>>>
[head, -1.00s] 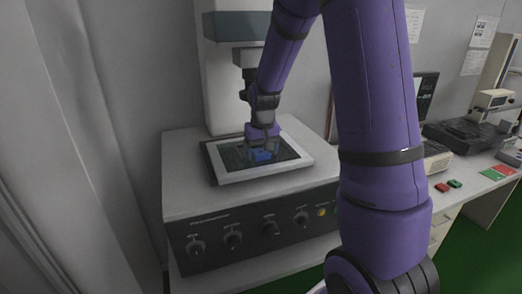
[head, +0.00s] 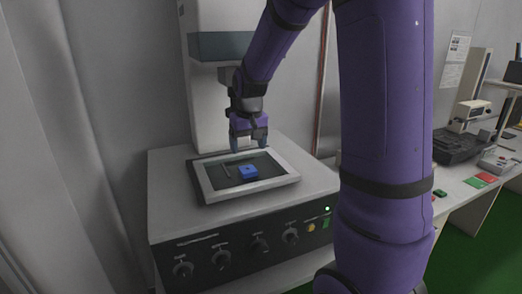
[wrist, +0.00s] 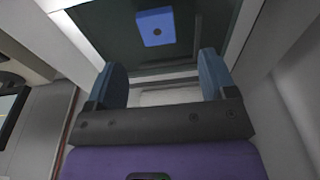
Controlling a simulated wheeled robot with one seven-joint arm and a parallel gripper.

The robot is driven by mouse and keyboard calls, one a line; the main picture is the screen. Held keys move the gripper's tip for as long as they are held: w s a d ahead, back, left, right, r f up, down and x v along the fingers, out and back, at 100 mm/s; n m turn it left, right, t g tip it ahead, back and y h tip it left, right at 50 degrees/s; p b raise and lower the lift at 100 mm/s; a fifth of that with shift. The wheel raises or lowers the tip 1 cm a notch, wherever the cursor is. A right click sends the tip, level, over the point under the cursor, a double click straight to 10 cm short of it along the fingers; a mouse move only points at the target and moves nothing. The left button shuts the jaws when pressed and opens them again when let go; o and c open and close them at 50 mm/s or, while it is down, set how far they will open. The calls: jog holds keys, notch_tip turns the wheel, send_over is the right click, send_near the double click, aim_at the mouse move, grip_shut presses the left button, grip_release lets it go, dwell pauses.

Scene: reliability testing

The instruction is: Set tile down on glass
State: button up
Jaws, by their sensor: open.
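The blue tile (head: 248,172) lies on the dark glass (head: 226,180) inside a pale frame, on top of the bench instrument. It also shows in the wrist view (wrist: 155,27), with a dark round spot on its face. My gripper (head: 249,150) is open and empty, above and behind the tile and apart from it. In the wrist view the two blue-grey fingers (wrist: 163,72) stand wide apart with nothing between them.
The instrument's white column (head: 215,110) stands right behind the glass, close to my gripper. Knobs (head: 222,257) line the dark front panel. A side bench (head: 468,180) at the right carries other equipment and red and green cards.

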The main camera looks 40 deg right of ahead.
<<<
* [Exercise prompt]: Pictures excluded, repeat exactly the lines from the top of the material through the line with "Controlling a simulated", including both of those lines.

* [Output below]:
[head, -1.00s] 
[head, +0.00s] 
[wrist, +0.00s] 
Controlling a simulated wheeled robot with one seven-joint arm and a parallel gripper.

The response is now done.